The big issue to me is that vendors will always prefer to shoehorn
more vendor specific hacks into panthor, because the alternative is
to tell us how the hardware actually works. Which they all hate
doing. I definitely agree that we should work from the assumption
that panthor can support a Mali implementation without adding too
much special code for it, because in 10 years there will still be
new devices that use panthor as a driver, but few people will still
be testing MT8196 codepaths within panthor, which makes refactoring
prone to subtle breakage.

Not to mention that we don't want to rewrite all the vendor specific
code for Tyr.

> That said - what you will be trying to pass is really a value that is read
> from eFuse, with the EB firmware being a wrapper over that: if we want, we
> could see that yet-another-way of interfacing ourselves with reading nvmem
> where, instead of a direct MMIO read, we're asking a firmware to give us a
> readout.
> 
> This leads me to think that one of the possible options could be to actually
> register (perhaps as a new platform device, because I'm not sure that it could
> be feasible to register a pmdomain driver as a nvmem provider, but ultimately
> that is Ulf and Srinivas' call I guess) a nvmem driver that makes an IPI call
> to GPUEB and gives back the value to panthor through generic bindings.

Lee Jones will probably tell me to use MFD instead and that I'm silly
for not using MFD, so we might as well. Should I do that for v7 or
should v7 be less disruptive? Also, would I fillet out the clock
provider stuff into an MFD cell as well, or is that too much?

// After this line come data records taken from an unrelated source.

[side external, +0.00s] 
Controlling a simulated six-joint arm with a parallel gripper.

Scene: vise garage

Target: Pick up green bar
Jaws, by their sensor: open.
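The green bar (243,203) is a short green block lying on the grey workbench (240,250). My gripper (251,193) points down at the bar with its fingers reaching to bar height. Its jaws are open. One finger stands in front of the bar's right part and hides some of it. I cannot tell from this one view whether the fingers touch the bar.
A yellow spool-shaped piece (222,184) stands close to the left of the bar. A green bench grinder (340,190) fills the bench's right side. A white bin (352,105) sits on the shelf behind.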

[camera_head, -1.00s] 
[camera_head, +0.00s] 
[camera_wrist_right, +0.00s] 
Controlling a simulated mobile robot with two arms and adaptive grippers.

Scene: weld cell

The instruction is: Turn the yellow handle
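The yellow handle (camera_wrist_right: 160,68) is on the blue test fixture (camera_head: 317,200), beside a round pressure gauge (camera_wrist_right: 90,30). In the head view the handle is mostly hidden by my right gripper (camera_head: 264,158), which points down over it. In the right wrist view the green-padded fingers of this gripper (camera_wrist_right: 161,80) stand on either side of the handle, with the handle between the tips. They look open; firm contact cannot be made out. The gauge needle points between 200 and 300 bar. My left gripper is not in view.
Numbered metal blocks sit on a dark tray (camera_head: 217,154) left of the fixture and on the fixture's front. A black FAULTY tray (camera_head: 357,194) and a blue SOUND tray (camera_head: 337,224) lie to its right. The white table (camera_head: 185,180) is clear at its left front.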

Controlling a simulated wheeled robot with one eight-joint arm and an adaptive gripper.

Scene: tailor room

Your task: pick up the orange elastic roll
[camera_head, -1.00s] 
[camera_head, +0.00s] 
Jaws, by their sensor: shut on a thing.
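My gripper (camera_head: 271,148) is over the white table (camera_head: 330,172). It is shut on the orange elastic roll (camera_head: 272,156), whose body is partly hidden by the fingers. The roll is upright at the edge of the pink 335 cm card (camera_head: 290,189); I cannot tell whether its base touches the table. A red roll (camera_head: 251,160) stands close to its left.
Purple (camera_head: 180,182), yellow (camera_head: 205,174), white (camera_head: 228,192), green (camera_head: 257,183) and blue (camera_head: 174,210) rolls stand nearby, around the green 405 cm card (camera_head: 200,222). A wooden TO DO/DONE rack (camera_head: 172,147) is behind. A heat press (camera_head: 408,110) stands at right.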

Also, nb: there is no IPI call for getting the SHADER_PRESENT value
that we know of. It's a location in the reserved shared memory
populated by the EB during the shared mem init, which ideally isn't
done multiple times by multiple drivers because that's dumb.

On the other hand, I don't really know what we get out of splitting
this up into several drivers, other than a more pleasing directory
structure and get_maintainers picking up the right subsystem people.

> >>>
> >>> The driver also exposes the actual achieved clock rate, as read back
> >>> from the MCU, as common clock framework clocks, by acting as a clock
> >>> provider as well.
> >>>
> >>> Signed-off-by: Nicolas Frattaroli <nicolas.frattaroli@...labora.com>
> >>> ---
> >>>   drivers/pmdomain/mediatek/Kconfig            |   16 +
> >>>   drivers/pmdomain/mediatek/Makefile           |    1 +
> >>>   drivers/pmdomain/mediatek/mtk-mfg-pmdomain.c | 1027 ++++++++++++++++++++++++++
> >>>   3 files changed, 1044 insertions(+)
> >> [...]
> >>> +static int mtk_mfg_init_shared_mem(struct mtk_mfg *mfg)
> >>> +{
> >>> +       struct device *dev = &mfg->pdev->dev;
> >>> +       struct mtk_mfg_ipi_msg msg = {};
> >>> +       int ret;
> >>> +
> >>> +       dev_dbg(dev, "clearing GPUEB shared memory, 0x%X bytes\n", mfg->shared_mem_size);
> >>> +       memset_io(mfg->shared_mem, 0, mfg->shared_mem_size);
> >>> +
> >>> +       msg.cmd = CMD_INIT_SHARED_MEM;
> >>> +       msg.u.shared_mem.base = mfg->shared_mem_phys;
> >>> +       msg.u.shared_mem.size = mfg->shared_mem_size;
> >>> +
> >>> +       ret = mtk_mfg_send_ipi(mfg, &msg);
> >>> +       if (ret)
> >>> +               return ret;
> >>> +
> >>> +       if (readl(mfg->shared_mem) != GPUEB_MEM_MAGIC) {
> >> Add the offset GF_REG_MAGIC, even though it is 0.
> > 
> > Good catch, will do!
> > 
> >>
> >>> +               dev_err(dev, "EB did not initialise shared memory correctly\n");
> >>> +               return -EIO;
> >>> +       }
> >>> +
> >>> +       return 0;
> >>> +}
> >> [...]
> >>> +static int mtk_mfg_mt8196_init(struct mtk_mfg *mfg)
> >>> +{
> >>> +       void __iomem *e2_base;
> >>> +
> >>> +       e2_base = devm_platform_ioremap_resource_byname(mfg->pdev, "hw-revision");
> >>> +       if (IS_ERR(e2_base))
> >>> +               return dev_err_probe(&mfg->pdev->dev, PTR_ERR(e2_base),
> >>> +                                    "Couldn't get hw-revision register\n");
> >>> +
> >>> +       if (readl(e2_base) == MFG_MT8196_E2_ID)
> >>> +               mfg->ghpm_en_reg = RPC_DUMMY_REG_2;
> >>> +       else
> >>> +               mfg->ghpm_en_reg = RPC_GHPM_CFG0_CON;
> >>> +
> >>> +       return 0;
> >>> +};
> >> Extraneous semicolon.
> > 
> > Good catch, will fix!
> > 
> >>
> >>> +static int mtk_mfg_init_mbox(struct mtk_mfg *mfg)
> >>> +{
> >>> +       struct device *dev = &mfg->pdev->dev;
> >>> +       struct mtk_mfg_mbox *gf;
> >>> +       struct mtk_mfg_mbox *slp;
> >>> +
> >>> +       gf = devm_kzalloc(dev, sizeof(*gf), GFP_KERNEL);
> >>> +       if (!gf)
> >>> +               return -ENOMEM;
> >>> +
> >>> +       gf->rx_data = devm_kzalloc(dev, GPUEB_MBOX_MAX_RX_SIZE, GFP_KERNEL);
> >> It looks like gfx->rx_data can simply be "struct mtk_mfg_ipi_msg rx_data;".
> > 
> > Hmmm, good point. I'll change it to that.
> > 
> 
> Honestly, I prefer the current version. No strong opinions though.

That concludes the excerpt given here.